Dans votre livre, vous parlez de plusieurs temps du travail, importants selon-vous mais souvent mis de côté par le modèle de la hâte : pouvez-vous nous en dire plus ?
C.G. : A travers nos observations nous avons repéré des temps du travail qui étaient souvent masqués et pas forcément reconnus, alors qu’ils peuvent pourtant prévenir les risques du travail pressé.
- Le temps de la transmission : Un temps où il est possible de débattre du métier, de transmettre des savoirs et des savoir-faire pour les nouveaux, mais plus largement entre collègues.

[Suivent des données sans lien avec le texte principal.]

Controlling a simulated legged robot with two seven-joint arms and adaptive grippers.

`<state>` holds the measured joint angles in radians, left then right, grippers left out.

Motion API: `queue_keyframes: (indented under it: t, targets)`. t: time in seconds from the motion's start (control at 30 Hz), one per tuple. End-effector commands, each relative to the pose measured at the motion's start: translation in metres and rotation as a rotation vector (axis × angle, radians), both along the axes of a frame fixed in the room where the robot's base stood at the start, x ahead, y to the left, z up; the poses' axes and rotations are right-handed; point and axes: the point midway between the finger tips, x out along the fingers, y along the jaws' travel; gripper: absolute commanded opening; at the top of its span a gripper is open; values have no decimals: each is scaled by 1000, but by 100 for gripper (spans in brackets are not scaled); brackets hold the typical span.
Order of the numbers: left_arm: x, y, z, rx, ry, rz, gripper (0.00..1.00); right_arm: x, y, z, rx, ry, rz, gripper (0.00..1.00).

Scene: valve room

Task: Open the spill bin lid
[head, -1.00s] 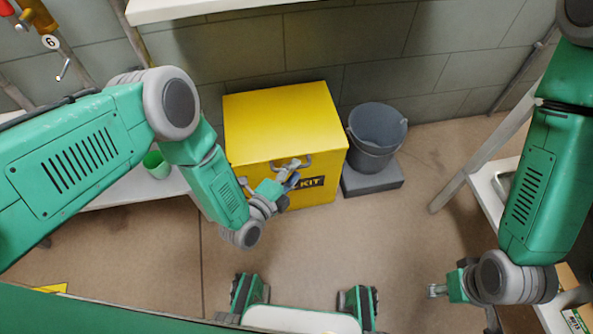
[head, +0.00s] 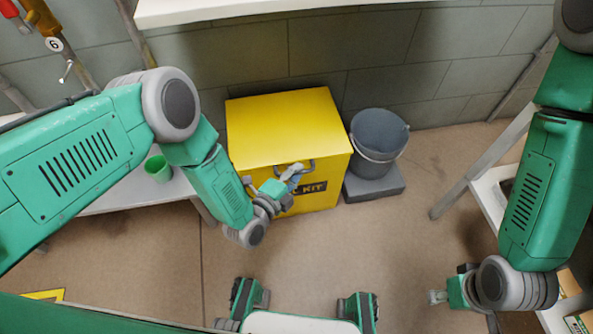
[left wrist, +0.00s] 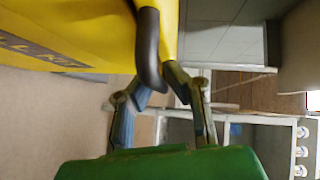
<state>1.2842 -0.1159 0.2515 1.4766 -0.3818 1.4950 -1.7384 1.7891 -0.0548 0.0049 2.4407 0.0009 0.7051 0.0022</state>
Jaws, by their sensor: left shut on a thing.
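The yellow spill bin (head: 325,180) stands on the floor near the wall, with its flat yellow lid (head: 285,125) down. A dark grey handle (head: 308,165) sits at the lid's front edge, and it also shows in the left wrist view (left wrist: 149,45). My left gripper (head: 297,172) is at the handle and shut on it. In the left wrist view its fingers (left wrist: 158,85) lie on either side of the handle's lower end. My right gripper (head: 433,297) hangs at lower right, away from the bin; its finger gap is too small to read.
A grey bucket (head: 376,140) on a dark block stands close to the bin's right side. A white bench with a green cup (head: 158,168) is at left. A white shelf frame (head: 470,178) is at right. A pale ledge (head: 230,10) juts out above the bin.

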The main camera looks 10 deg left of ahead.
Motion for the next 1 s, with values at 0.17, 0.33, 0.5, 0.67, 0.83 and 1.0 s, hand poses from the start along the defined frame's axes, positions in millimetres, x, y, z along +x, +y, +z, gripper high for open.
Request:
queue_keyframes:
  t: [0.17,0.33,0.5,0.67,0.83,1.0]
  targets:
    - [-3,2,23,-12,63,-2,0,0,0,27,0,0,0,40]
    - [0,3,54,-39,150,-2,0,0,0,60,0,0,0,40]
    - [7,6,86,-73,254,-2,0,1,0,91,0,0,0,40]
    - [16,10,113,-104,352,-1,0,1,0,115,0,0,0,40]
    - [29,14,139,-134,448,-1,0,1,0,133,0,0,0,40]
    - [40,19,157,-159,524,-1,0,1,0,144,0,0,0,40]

- Le temps de la construction : C’est le temps pour construire ensemble.
- Le temps de la créativité : C’est le fait de trouver des solutions à des problèmes nouveaux en mobilisant son expérience. Serge et moi-même souhaitons que cette idée de créativité remette en cause la conception plutôt classique de l’innovation, souvent conçue comme étant en rupture avec le passé. Or ce que nous voyons, c’est que la créativité dans le travail appelle au contraire à un dialogue entre passé et futur.
Et à l’échelle individuelle, peut-on échapper au modèle de la hâte ? Vous avez parlé de stratégie individuelle, mais quand on est pris dans l’engrenage des paradoxes organisationnels et de la pression temporelle, quelle est la marge de manœuvre que nous avons en tant que salariés ?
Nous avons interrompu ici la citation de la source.